This also ended up being due to having consumer-grade SSDs in my ceph pools. I’m keeping my notes for what I did to troubleshoot in case they’re useful.

Small cluster. Lower backfill activity so recovery doesn’t cause slowdown:

ceph config set osd osd_max_backfills 1
ceph config set osd osd_recovery_max_active 3

Verify setting was applied:

ceph-conf --show-config|egrep "osd_max_backfills|osd_recovery_max_active"
ceph config dump | grep osd

Ramp up backfill performance:

ceph tell osd.* injectargs --osd_max_backfills=2 --osd-recovery_max_active=8 # 2x Increase
ceph tell osd.* injectargs --osd_max_backfills=3 --osd-recovery_max_active=12 # 3x Increase
ceph tell osd.* injectargs --osd_max_backfills=4 --osd_recovery_max_active=16 # 4x Increase
ceph tell osd.* injectargs --osd_max_backfills=1 --osd-recovery_max_active=3 # Back to Defaults

The above didn’t help, turns out consumer SSDs are very bad:

I bought some Intel DC S3700 on ebay for $75 a piece. It fixed all my latency/speed issues.

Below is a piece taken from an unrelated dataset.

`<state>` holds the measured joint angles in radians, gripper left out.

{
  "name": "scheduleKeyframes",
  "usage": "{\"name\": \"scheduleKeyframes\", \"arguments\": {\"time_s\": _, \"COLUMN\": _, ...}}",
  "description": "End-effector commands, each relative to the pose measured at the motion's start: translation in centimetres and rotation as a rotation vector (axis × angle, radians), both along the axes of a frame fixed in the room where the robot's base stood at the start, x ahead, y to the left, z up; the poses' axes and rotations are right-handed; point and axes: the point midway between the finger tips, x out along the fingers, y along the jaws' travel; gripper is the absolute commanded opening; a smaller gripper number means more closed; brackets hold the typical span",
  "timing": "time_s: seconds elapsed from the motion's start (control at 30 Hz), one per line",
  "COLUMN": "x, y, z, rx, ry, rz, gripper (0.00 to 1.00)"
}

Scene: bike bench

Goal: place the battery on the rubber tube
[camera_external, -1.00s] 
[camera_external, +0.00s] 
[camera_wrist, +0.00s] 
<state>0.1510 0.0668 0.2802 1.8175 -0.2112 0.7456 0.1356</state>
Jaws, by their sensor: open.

Dead mon despite being removed from cli

I had a situation where a monitor showed up as dead in proxmox, but I was unable to delete it. I followed this procedure:

rm /etc/systemd/system/<nodename>.service

Dead pve node procedure

remove from /etc/ceph/ceph.conf, remove /var/lib/ceph/mon/ceph-<node>, remove rm /etc/systemd/system/

Adding through GUI brought me back to the same problem.

Bring node back manually

 ceph auth get mon. -o /tmp/key
 ceph mon getmap -o /tmp/map
 ceph-mon -i <node_name> –mkfs –monmap /tmp/map –keyring /tmp/key  
 ceph-mon -i <node_name> –public-addr <node_ip>:6789  
 ceph mon enable-msgr2
 vi /etc/pve/ceph.conf

In the end the most surefire way to fix this problem was to re-image the affected host.


In my testing I had tried pulling disks at random, then putting them back in. This recovered well, but I had this message:

HEALTH_WARN 1 daemons have recently crashed

To clear it I had to drop to the CLI and run this command:

ceph crash archive-all

Thanks to the Proxmox Forums for the fix.

Pool cleanup

I noticed I would get rbd error: rbd: listing images failed: (2) No such file or directory (500) when trying to look at which disks were on my Ceph pool. I fixed this by removing the offending images as per this post.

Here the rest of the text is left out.